YOUR GOAL >>
Every line that holds "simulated" should be shown.

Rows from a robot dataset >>

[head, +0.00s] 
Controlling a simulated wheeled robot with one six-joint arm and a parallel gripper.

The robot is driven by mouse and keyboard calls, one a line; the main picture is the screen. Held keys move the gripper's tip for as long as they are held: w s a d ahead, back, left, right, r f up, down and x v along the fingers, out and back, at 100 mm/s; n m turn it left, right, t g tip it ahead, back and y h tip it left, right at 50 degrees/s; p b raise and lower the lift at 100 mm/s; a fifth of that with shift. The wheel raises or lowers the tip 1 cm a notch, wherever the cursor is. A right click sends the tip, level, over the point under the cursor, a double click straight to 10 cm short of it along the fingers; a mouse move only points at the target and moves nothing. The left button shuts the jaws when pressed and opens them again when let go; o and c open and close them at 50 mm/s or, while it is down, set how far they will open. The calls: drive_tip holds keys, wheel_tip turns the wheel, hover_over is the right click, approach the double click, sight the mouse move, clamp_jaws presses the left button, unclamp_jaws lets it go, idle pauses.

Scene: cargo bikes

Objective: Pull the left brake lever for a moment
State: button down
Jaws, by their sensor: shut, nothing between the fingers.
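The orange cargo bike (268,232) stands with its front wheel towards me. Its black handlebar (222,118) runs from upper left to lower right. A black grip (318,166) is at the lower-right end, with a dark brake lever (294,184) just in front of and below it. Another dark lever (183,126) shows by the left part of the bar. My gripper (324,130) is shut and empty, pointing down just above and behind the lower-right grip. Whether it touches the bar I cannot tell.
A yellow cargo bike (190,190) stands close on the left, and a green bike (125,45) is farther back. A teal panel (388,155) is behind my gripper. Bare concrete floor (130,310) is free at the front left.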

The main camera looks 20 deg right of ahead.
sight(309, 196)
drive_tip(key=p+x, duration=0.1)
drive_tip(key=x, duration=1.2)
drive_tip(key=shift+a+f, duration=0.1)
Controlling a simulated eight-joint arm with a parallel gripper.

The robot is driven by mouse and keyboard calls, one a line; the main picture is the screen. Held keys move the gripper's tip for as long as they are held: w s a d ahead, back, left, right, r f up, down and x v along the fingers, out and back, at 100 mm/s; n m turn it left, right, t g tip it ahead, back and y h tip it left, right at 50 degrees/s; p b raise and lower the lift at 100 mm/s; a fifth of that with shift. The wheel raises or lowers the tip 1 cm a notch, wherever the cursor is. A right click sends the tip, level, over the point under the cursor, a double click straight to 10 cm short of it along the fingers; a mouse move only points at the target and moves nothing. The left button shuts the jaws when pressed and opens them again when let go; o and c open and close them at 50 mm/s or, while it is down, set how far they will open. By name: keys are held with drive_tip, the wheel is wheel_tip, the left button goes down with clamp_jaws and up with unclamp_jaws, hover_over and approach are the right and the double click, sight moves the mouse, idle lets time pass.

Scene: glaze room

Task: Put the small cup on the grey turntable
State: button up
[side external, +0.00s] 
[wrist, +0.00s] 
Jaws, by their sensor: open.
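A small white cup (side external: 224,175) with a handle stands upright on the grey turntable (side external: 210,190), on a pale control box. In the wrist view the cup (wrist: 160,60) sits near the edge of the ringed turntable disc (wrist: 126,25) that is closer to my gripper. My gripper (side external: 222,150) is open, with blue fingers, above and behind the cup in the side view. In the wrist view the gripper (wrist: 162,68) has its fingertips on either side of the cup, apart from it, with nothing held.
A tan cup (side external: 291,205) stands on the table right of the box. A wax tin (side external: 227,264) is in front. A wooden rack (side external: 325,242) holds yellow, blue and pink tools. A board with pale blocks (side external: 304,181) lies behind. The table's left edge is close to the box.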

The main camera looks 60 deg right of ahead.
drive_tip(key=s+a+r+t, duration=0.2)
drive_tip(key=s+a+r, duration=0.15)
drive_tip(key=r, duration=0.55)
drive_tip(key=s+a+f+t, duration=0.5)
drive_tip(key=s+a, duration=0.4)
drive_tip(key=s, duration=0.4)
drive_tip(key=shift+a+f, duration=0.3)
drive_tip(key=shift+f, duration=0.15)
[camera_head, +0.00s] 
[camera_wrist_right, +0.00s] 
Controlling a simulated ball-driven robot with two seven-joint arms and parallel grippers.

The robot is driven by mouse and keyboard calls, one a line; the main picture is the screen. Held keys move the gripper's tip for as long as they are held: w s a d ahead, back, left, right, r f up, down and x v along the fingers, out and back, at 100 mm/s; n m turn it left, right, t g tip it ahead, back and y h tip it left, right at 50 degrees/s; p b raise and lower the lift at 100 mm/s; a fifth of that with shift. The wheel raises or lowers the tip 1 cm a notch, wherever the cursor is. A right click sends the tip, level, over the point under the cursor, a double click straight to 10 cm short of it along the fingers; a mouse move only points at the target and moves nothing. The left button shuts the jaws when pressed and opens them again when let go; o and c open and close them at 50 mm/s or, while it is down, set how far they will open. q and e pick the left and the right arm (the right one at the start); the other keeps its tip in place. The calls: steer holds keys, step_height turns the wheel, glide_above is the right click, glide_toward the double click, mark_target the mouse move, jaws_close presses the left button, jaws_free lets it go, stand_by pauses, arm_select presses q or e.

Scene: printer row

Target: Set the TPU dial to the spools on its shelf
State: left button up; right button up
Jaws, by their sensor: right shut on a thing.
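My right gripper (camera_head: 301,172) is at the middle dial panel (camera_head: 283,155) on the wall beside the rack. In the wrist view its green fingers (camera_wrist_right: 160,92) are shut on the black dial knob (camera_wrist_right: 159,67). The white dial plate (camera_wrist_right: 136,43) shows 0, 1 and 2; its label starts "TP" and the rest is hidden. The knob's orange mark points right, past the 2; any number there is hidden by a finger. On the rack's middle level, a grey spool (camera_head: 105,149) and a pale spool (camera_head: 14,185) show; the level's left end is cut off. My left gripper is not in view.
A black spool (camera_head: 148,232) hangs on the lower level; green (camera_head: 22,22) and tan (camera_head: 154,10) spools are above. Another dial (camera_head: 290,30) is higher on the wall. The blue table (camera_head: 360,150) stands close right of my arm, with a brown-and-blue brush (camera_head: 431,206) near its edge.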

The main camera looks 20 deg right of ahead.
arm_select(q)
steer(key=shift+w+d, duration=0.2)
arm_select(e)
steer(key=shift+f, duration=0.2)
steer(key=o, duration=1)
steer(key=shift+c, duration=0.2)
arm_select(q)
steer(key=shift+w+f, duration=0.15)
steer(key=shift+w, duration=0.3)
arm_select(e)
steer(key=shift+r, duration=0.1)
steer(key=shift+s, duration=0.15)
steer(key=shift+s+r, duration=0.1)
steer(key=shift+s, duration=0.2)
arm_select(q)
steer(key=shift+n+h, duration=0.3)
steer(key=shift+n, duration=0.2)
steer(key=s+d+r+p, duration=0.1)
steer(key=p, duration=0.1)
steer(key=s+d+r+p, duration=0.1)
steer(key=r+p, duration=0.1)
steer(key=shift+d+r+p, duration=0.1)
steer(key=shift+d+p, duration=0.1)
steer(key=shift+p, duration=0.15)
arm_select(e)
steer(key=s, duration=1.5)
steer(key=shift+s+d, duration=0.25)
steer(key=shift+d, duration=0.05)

THE COMPLETED TASK >>
Controlling a simulated wheeled robot with one six-joint arm and a parallel gripper.
Controlling a simulated eight-joint arm with a parallel gripper.
Controlling a simulated ball-driven robot with two seven-joint arms and parallel grippers.

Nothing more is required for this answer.